## Your goal
Compute the number of lines that include the string "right", then output that number and nothing else.

## Source data

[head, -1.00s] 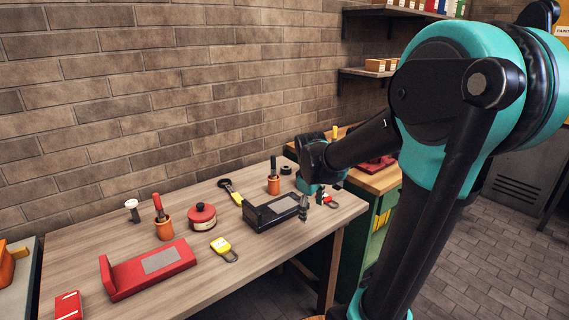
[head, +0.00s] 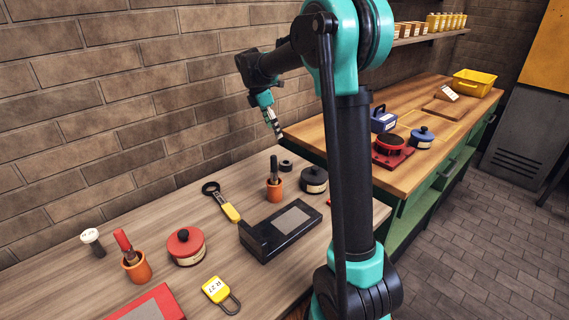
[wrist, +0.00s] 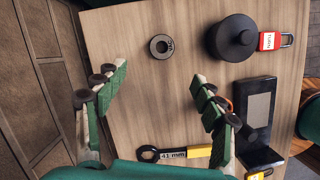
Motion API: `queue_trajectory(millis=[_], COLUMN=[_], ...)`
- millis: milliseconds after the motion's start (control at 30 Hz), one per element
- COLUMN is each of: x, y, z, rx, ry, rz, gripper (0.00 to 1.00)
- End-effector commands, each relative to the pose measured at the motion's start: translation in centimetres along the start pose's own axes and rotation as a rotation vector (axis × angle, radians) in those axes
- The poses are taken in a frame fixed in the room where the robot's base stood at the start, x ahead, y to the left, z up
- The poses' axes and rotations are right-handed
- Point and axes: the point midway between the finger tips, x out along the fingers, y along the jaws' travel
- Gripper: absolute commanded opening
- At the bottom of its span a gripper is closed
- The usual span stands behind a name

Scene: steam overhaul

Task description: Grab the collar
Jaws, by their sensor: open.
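The collar (head: 286,165) is a small dark ring with a hole, lying flat near the far edge of the wooden table. It also shows in the wrist view (wrist: 161,47), at the upper middle, with faint markings on its rim. My gripper (head: 273,125) hangs above the table near the collar and points down. In the wrist view its two green-backed fingers (wrist: 160,75) are wide apart and empty. The collar lies between the lines of the fingers, a little beyond their tips, apart from them.
A dark lidded pot (head: 314,181) stands close to the collar, with a red padlock (wrist: 270,41) beside it. A black stand (head: 282,230), an orange cup (head: 274,191) with a tool and a yellow-handled wrench (head: 222,202) are nearer. The brick wall (head: 120,120) rises behind the table.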

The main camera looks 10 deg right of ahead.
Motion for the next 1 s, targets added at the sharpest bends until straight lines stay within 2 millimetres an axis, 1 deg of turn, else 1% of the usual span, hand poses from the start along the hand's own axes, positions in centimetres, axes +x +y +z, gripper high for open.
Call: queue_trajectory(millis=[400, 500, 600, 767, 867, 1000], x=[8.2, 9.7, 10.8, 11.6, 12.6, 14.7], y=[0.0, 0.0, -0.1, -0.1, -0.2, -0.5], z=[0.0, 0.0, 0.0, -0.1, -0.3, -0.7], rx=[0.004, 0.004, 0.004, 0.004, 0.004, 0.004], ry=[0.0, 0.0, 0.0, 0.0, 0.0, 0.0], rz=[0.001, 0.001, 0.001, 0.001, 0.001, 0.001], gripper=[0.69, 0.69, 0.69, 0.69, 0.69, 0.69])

## Problem solution
2